You have seen some of the world’s most amazing private residences. Which are your favourite houses around the world?
There are so many! The house of Ho Chi Minh in Vietnam is one of my favourite places. He had two houses; one in the jungle, one in Hanoi. In Hanoi he lived in what was like a monk’s house. Part of the house is on poles and everything is made from wood. Where he lived was like a cell, very simple but very chic. It’s really fantastic. Then there’s the house in Seychelles that belongs to Gian Paolo Barbieri, the photographer. The house that belonged to the writer Curzio Malaparte on Capri is another place I would love to live in. It’s on a cliff overlooking the Mediterranean. Very modern, with steps up to the house leading to the flat roof. One of the best houses in the world!

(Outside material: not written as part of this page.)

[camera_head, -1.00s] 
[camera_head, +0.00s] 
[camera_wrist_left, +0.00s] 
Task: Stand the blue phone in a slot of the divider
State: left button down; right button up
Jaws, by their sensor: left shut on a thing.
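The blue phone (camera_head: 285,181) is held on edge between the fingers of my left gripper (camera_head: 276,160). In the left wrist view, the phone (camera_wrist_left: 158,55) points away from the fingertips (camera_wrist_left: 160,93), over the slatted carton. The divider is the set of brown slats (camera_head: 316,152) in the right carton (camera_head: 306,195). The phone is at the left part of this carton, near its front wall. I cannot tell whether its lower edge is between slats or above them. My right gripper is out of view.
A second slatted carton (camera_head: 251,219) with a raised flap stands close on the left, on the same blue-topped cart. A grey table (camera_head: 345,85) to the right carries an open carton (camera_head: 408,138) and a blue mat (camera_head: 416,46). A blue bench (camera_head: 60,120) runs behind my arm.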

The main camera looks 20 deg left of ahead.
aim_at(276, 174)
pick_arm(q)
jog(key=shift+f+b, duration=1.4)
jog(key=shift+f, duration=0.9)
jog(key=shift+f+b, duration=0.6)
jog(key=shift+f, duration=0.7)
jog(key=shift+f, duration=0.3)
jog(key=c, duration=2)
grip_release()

I’m always crazy for pink houses because I love St Petersburg. My country house is pink and there is a pink house on Mauritius that I used to rent that was built by an English aristocrat. It had a closed veranda, which they called the tearoom and where there were three big Indian windows overlooking the sea. I had the best holidays ever there.

What do you envision as the ideal way to live?
I don’t like objects or possessions. I really understand what Pierre Bergé did when he sold his and Yves Saint Laurent’s collection – that was very clever. My preferred house is a tent. You could go anywhere! It would be a wonderful tent. I’d have a painting that I love, maybe a Picasso, then beautiful folding furniture like they did in the old days and drink fantastic wine because you can transport wine. Or I would build a boat. There are very good boat builders in Lamu. What will be the great luxury of the future? Space, water, beauty and peace. You find this on a boat.